_Collected material_:
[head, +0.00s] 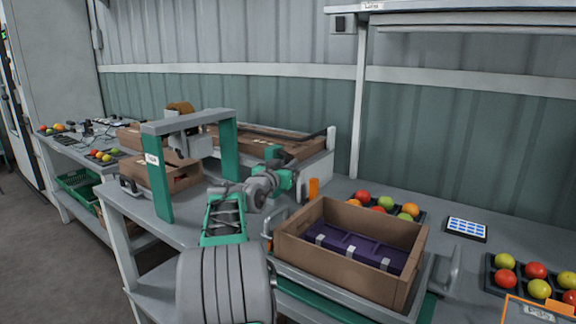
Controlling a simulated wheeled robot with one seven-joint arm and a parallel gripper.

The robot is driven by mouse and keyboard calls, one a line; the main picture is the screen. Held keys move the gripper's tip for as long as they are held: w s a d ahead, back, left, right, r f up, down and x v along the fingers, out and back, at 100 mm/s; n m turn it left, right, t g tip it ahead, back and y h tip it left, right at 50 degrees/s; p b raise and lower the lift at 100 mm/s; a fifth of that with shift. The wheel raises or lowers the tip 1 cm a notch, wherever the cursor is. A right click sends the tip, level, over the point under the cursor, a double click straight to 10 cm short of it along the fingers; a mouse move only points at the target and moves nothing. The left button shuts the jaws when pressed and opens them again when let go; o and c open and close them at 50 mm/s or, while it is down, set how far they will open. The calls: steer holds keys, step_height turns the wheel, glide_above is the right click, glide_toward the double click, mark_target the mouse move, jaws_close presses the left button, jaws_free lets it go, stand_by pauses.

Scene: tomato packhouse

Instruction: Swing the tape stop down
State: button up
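A taping station stands on the grey bench, with a grey and green arch (228,150) and a brown tape roll (181,107) above it. A small orange upright tab (313,188) stands at the near right end of the station; I cannot tell for sure that it is the tape stop. My arm reaches up from the bottom of the head view. My gripper (290,178) is just left of the orange tab, in front of the station's pale end plate. Its fingers are small and partly hidden, so their opening and any contact are unclear.
An open cardboard box (345,268) with a purple insert sits in a grey tray close to the right of my arm. Trays of tomatoes (520,285) and a keypad (466,228) lie farther right. Another cardboard box (172,178) is under the arch.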

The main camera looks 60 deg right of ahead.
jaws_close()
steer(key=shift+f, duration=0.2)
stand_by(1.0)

_Stated problem_: Give only the number of lines in the preceding material that contain the string "robot".

_Written solution_: 2